Each line that holds the word "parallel" should be returned.

* Begin Material for the task *

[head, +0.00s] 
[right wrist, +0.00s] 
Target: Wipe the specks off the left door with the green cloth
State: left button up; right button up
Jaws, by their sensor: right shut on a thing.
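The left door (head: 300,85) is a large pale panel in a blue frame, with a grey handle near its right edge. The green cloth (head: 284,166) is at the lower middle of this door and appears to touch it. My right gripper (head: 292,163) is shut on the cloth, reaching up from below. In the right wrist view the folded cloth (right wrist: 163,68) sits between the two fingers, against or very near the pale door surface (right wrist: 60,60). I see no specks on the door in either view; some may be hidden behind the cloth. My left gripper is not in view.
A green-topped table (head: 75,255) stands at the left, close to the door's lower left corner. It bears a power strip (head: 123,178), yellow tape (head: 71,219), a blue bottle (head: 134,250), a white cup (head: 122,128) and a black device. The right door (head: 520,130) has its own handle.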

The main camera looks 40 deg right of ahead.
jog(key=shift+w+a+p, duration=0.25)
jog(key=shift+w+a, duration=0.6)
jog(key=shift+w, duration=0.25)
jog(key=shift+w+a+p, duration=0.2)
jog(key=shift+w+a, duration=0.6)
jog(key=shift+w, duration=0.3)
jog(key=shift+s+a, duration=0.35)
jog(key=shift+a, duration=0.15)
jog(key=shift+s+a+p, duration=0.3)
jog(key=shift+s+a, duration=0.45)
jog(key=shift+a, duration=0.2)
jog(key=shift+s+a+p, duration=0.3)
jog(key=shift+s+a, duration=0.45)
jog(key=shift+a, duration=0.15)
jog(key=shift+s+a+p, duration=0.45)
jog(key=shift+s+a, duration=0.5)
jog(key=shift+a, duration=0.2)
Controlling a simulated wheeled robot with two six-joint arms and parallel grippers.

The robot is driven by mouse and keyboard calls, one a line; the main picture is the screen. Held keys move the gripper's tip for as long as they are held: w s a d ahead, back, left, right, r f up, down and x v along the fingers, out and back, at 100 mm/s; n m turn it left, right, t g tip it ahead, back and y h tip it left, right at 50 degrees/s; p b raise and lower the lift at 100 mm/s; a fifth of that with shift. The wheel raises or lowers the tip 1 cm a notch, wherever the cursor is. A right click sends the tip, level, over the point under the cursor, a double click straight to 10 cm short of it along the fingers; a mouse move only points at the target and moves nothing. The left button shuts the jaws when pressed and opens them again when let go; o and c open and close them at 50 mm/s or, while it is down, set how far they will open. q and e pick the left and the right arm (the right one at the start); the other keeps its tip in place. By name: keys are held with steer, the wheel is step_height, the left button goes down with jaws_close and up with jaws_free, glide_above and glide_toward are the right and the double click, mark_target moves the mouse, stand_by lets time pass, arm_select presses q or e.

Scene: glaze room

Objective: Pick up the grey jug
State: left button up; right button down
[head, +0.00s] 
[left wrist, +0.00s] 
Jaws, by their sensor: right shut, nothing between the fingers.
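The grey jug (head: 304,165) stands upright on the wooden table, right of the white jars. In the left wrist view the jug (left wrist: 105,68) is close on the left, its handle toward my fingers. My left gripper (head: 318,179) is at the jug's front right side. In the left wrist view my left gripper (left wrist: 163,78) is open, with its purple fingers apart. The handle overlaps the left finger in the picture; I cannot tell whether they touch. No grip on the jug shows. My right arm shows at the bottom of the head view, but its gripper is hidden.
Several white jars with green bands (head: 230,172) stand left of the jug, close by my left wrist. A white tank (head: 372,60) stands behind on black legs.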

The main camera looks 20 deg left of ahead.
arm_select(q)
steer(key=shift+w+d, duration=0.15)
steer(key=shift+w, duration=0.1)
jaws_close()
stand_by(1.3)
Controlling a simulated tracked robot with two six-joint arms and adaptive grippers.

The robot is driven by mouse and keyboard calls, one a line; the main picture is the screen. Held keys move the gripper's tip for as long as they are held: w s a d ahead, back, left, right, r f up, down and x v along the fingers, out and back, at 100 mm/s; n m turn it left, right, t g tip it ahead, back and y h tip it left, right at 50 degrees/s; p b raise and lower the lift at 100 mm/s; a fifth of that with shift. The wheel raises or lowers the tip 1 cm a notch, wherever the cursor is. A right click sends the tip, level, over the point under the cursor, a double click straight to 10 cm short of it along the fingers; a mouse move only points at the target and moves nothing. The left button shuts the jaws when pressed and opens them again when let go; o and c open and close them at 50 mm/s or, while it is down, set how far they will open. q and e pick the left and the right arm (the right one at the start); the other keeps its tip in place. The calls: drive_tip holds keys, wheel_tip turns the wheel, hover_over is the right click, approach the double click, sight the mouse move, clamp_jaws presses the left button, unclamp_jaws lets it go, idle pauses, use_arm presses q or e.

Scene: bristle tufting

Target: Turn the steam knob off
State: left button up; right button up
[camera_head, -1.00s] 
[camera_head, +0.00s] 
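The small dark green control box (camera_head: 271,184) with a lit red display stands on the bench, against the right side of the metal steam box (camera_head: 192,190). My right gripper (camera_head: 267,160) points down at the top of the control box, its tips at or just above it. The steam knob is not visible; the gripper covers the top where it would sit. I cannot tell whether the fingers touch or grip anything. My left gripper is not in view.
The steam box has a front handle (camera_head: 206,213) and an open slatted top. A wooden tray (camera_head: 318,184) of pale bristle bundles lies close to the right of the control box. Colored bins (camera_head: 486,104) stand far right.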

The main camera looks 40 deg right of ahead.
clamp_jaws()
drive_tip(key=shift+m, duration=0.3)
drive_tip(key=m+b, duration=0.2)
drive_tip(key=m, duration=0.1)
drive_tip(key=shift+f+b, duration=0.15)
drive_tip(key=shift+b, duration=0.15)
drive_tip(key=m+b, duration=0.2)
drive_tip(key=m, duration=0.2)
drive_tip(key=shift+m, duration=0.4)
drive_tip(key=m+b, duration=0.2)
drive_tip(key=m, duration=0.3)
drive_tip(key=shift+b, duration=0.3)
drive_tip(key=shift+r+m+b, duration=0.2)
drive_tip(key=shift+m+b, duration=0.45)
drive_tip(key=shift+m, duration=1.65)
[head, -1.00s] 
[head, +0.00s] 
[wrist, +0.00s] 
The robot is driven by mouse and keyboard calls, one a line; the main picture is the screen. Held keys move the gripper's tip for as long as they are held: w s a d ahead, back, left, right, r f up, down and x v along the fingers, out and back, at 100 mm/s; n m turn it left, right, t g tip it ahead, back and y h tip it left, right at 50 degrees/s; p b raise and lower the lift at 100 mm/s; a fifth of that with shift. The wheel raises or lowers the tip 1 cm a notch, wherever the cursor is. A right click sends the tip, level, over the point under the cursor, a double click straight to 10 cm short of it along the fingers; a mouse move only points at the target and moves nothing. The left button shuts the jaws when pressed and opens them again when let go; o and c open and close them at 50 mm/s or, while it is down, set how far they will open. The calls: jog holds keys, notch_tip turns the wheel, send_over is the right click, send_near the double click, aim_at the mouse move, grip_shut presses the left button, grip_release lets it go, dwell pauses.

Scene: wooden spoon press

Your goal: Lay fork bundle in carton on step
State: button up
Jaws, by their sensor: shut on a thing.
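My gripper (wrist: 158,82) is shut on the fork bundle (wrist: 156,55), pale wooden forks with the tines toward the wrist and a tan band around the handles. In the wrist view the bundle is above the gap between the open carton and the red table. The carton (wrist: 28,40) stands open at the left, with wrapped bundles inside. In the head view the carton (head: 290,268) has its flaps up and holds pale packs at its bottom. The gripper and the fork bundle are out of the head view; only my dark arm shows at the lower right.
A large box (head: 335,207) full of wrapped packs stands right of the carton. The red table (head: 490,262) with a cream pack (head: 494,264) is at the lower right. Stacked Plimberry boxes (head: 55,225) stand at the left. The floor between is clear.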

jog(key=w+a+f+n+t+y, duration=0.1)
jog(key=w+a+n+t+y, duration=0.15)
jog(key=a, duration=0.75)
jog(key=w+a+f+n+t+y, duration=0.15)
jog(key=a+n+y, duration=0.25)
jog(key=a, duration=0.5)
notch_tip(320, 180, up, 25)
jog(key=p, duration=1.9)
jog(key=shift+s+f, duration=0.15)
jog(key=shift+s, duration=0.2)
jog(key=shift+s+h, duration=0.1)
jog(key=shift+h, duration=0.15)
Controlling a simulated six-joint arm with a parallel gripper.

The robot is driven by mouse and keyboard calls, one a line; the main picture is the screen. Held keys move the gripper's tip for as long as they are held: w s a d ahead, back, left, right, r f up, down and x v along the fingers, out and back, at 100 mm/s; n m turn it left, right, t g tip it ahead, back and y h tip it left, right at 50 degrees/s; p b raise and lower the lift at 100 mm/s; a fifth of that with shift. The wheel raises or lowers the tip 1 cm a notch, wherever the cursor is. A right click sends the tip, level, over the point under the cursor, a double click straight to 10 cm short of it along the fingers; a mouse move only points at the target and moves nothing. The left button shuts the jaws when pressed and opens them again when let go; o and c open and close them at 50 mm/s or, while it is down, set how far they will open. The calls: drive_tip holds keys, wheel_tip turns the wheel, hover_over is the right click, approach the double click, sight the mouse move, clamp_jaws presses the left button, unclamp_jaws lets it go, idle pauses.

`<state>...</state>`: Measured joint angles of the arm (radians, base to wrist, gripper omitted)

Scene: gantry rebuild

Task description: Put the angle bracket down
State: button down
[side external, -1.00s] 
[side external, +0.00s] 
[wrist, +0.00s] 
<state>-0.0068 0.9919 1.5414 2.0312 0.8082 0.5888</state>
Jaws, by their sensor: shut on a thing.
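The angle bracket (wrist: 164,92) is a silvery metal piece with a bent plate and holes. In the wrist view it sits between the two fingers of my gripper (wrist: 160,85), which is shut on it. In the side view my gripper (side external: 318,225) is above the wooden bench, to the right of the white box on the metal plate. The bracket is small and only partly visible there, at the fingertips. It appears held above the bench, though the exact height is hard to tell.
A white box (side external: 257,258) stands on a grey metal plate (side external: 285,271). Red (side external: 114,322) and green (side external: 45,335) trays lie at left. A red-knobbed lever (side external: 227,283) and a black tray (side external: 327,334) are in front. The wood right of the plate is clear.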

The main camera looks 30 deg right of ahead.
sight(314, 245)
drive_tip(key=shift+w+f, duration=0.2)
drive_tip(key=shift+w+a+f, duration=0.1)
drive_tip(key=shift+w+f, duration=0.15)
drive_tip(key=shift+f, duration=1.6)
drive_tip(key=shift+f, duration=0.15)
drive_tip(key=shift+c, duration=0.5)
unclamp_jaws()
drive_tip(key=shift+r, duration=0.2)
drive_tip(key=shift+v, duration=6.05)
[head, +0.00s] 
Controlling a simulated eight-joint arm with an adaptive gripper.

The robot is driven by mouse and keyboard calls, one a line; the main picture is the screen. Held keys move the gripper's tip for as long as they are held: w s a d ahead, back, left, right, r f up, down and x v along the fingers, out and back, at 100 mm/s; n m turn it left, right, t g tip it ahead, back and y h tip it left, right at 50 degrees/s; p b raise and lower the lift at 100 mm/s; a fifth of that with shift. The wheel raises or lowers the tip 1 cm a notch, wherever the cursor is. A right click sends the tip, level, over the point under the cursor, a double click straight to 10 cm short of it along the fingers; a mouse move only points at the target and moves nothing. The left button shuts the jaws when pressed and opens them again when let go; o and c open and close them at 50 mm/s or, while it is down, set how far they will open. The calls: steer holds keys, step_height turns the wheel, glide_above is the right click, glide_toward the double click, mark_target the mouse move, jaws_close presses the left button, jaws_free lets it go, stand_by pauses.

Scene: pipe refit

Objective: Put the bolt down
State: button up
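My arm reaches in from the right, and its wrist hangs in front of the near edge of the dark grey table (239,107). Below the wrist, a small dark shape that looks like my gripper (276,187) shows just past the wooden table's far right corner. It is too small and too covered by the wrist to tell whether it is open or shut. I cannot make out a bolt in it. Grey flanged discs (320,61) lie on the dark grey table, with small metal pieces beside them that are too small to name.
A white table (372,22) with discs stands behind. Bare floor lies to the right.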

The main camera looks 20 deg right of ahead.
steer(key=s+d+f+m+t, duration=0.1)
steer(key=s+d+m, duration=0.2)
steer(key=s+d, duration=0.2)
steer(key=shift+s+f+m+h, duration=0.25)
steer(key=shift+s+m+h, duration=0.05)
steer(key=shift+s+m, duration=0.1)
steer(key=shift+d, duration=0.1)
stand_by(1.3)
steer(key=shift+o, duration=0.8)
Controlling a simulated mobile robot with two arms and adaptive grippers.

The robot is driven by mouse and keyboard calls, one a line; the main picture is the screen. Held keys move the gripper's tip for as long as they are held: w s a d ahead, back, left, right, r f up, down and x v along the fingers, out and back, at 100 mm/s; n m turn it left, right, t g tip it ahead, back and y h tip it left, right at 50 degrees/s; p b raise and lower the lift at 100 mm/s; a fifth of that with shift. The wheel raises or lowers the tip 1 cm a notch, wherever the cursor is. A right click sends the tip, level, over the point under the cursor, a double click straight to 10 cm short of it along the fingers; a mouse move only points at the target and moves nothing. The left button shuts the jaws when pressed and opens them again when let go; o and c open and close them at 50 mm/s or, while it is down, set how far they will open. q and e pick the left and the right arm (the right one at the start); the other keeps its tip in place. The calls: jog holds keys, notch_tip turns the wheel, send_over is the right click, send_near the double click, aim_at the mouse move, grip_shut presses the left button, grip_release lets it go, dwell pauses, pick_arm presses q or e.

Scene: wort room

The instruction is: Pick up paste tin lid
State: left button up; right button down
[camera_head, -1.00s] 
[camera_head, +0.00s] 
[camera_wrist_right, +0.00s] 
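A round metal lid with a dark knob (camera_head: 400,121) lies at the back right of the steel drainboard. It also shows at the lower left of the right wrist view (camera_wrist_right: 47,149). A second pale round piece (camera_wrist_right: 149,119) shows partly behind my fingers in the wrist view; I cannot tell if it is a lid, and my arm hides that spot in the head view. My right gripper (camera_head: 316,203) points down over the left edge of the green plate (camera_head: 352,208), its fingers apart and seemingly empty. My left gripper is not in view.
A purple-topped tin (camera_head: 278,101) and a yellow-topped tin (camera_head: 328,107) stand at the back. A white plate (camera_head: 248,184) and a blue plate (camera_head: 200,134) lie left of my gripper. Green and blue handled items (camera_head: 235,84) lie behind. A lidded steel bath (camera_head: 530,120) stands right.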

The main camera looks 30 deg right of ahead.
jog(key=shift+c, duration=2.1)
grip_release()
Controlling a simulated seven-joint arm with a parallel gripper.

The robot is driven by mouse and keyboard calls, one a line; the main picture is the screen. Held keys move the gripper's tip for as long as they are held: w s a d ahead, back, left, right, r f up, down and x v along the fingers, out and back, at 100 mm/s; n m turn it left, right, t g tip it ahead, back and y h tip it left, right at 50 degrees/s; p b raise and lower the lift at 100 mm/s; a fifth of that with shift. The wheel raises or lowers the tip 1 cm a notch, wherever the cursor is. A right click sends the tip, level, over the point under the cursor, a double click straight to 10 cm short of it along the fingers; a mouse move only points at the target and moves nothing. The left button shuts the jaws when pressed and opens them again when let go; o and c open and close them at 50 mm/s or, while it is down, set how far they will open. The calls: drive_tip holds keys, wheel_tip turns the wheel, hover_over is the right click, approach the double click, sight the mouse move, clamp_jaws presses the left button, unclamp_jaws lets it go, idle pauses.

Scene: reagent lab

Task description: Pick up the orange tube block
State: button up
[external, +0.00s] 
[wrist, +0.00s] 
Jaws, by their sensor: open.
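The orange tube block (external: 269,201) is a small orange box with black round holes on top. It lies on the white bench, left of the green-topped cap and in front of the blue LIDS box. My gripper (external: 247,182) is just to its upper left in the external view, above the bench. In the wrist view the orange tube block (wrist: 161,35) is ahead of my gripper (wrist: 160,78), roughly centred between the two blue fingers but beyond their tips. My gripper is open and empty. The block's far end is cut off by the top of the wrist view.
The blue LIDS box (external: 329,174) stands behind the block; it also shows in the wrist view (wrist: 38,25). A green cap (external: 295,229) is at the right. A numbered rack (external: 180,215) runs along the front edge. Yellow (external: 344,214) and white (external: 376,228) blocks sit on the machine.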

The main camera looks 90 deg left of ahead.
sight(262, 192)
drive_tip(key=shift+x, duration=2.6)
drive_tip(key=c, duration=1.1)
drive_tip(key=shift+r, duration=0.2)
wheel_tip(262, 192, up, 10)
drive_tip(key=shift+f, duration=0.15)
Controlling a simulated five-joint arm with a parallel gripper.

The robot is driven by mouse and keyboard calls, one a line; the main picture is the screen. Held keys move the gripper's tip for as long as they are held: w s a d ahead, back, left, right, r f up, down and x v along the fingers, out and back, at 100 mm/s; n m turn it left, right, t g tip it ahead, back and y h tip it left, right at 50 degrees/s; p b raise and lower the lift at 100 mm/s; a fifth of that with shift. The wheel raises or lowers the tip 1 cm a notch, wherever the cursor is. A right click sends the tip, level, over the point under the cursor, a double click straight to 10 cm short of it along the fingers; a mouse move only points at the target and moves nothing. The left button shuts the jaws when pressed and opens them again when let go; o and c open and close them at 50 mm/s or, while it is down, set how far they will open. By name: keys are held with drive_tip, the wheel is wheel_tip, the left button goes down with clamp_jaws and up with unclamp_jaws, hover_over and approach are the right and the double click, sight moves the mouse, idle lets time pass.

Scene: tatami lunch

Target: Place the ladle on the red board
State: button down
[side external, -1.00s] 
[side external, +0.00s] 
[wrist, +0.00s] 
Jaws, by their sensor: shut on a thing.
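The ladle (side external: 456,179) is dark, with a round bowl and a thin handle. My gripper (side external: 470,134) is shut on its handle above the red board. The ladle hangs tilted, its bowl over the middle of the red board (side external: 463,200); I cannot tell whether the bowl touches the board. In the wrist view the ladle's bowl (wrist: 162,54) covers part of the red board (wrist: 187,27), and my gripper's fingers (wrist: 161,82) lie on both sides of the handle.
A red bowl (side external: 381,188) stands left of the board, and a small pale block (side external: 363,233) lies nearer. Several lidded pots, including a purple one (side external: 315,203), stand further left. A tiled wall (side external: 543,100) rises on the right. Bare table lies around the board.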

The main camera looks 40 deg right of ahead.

* End Material for the task *

▶ **Worked answer**:
Controlling a simulated wheeled robot with two six-joint arms and parallel grippers.
Controlling a simulated six-joint arm with a parallel gripper.
Controlling a simulated seven-joint arm with a parallel gripper.
Controlling a simulated five-joint arm with a parallel gripper.

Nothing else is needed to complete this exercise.